GIVEN INFORMATION:
_ _ _

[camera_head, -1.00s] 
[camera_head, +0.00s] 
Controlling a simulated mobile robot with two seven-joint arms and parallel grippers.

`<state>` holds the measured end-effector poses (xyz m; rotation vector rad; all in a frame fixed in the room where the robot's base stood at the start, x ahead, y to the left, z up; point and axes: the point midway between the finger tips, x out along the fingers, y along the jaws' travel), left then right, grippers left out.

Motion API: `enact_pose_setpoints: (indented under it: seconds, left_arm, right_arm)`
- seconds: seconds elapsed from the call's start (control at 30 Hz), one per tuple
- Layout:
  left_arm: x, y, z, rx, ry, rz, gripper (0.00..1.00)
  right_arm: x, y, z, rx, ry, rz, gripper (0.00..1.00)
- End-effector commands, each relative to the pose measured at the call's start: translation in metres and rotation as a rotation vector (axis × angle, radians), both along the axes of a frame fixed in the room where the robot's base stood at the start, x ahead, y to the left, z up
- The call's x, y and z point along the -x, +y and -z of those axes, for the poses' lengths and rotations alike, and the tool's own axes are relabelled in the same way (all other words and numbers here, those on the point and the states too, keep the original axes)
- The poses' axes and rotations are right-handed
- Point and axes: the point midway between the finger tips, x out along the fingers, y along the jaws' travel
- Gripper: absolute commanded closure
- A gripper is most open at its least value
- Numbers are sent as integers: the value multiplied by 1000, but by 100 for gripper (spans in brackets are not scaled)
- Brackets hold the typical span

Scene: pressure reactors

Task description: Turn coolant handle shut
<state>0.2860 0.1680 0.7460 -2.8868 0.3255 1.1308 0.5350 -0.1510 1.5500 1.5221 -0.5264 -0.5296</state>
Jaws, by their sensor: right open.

_ _ _

TASK GOAL: Give back exactly the lines from the one containing "- Brackets hold the typical span" to the end of the material, both ends included.

PROBLEM SOLUTION:
- Brackets hold the typical span

Scene: pressure reactors

Task description: Turn coolant handle shut
<state>0.2860 0.1680 0.7460 -2.8868 0.3255 1.1308 0.5350 -0.1510 1.5500 1.5221 -0.5264 -0.5296</state>
Jaws, by their sensor: right open.

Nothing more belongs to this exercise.